[BEGIN Data excerpt]

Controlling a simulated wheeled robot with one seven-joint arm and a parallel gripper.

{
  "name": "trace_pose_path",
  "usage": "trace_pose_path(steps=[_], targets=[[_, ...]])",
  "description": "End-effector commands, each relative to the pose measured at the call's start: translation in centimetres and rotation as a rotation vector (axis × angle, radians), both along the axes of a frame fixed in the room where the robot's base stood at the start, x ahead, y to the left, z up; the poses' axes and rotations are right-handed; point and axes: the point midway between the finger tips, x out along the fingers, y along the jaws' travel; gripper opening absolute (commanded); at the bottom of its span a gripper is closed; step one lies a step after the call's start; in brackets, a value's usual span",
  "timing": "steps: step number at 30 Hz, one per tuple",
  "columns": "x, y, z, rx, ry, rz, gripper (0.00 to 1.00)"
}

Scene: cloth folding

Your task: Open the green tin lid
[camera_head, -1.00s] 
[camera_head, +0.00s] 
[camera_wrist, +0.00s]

[END Data excerpt]

Transcribe the full listing above without leaving anything out.

Controlling a simulated wheeled robot with one seven-joint arm and a parallel gripper.

{
  "name": "trace_pose_path",
  "usage": "trace_pose_path(steps=[_], targets=[[_, ...]])",
  "description": "End-effector commands, each relative to the pose measured at the call's start: translation in centimetres and rotation as a rotation vector (axis × angle, radians), both along the axes of a frame fixed in the room where the robot's base stood at the start, x ahead, y to the left, z up; the poses' axes and rotations are right-handed; point and axes: the point midway between the finger tips, x out along the fingers, y along the jaws' travel; gripper opening absolute (commanded); at the bottom of its span a gripper is closed; step one lies a step after the call's start; in brackets, a value's usual span",
  "timing": "steps: step number at 30 Hz, one per tuple",
  "columns": "x, y, z, rx, ry, rz, gripper (0.00 to 1.00)"
}

Scene: cloth folding

Your task: Open the green tin lid
[camera_head, -1.00s] 
[camera_head, +0.00s] 
[camera_wrist, +0.00s]

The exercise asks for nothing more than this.